*Information supplied:*
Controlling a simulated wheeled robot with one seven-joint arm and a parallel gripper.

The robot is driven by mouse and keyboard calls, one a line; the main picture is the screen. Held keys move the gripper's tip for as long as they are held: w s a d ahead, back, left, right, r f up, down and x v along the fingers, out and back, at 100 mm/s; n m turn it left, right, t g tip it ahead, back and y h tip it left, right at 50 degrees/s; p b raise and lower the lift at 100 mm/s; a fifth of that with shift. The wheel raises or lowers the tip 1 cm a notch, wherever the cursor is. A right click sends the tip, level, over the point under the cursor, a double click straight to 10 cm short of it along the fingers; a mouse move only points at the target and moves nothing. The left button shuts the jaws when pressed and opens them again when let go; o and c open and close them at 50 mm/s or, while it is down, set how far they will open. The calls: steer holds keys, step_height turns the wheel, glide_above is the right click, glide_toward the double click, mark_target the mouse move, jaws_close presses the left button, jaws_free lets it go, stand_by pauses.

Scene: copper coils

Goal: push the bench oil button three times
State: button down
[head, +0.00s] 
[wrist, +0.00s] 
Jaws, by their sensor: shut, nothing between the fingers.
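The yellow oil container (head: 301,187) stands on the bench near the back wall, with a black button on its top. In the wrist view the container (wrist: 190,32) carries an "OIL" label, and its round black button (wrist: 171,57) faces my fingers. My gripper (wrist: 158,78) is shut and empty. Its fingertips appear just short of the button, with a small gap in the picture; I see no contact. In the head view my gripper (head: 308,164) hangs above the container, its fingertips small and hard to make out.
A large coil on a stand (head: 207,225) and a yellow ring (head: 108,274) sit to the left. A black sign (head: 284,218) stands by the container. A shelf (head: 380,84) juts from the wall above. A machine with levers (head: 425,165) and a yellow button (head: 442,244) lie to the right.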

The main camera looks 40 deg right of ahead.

*Problem statement:*
Repeat the material above exactly.

*Exercise response:*
Controlling a simulated wheeled robot with one seven-joint arm and a parallel gripper.

The robot is driven by mouse and keyboard calls, one a line; the main picture is the screen. Held keys move the gripper's tip for as long as they are held: w s a d ahead, back, left, right, r f up, down and x v along the fingers, out and back, at 100 mm/s; n m turn it left, right, t g tip it ahead, back and y h tip it left, right at 50 degrees/s; p b raise and lower the lift at 100 mm/s; a fifth of that with shift. The wheel raises or lowers the tip 1 cm a notch, wherever the cursor is. A right click sends the tip, level, over the point under the cursor, a double click straight to 10 cm short of it along the fingers; a mouse move only points at the target and moves nothing. The left button shuts the jaws when pressed and opens them again when let go; o and c open and close them at 50 mm/s or, while it is down, set how far they will open. The calls: steer holds keys, step_height turns the wheel, glide_above is the right click, glide_toward the double click, mark_target the mouse move, jaws_close presses the left button, jaws_free lets it go, stand_by pauses.

Scene: copper coils

Goal: push the bench oil button three times
State: button down
[head, +0.00s] 
[wrist, +0.00s] 
Jaws, by their sensor: shut, nothing between the fingers.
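The yellow oil container (head: 301,187) stands on the bench near the back wall, with a black button on its top. In the wrist view the container (wrist: 190,32) carries an "OIL" label, and its round black button (wrist: 171,57) faces my fingers. My gripper (wrist: 158,78) is shut and empty. Its fingertips appear just short of the button, with a small gap in the picture; I see no contact. In the head view my gripper (head: 308,164) hangs above the container, its fingertips small and hard to make out.
A large coil on a stand (head: 207,225) and a yellow ring (head: 108,274) sit to the left. A black sign (head: 284,218) stands by the container. A shelf (head: 380,84) juts from the wall above. A machine with levers (head: 425,165) and a yellow button (head: 442,244) lie to the right.

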The main camera looks 40 deg right of ahead.

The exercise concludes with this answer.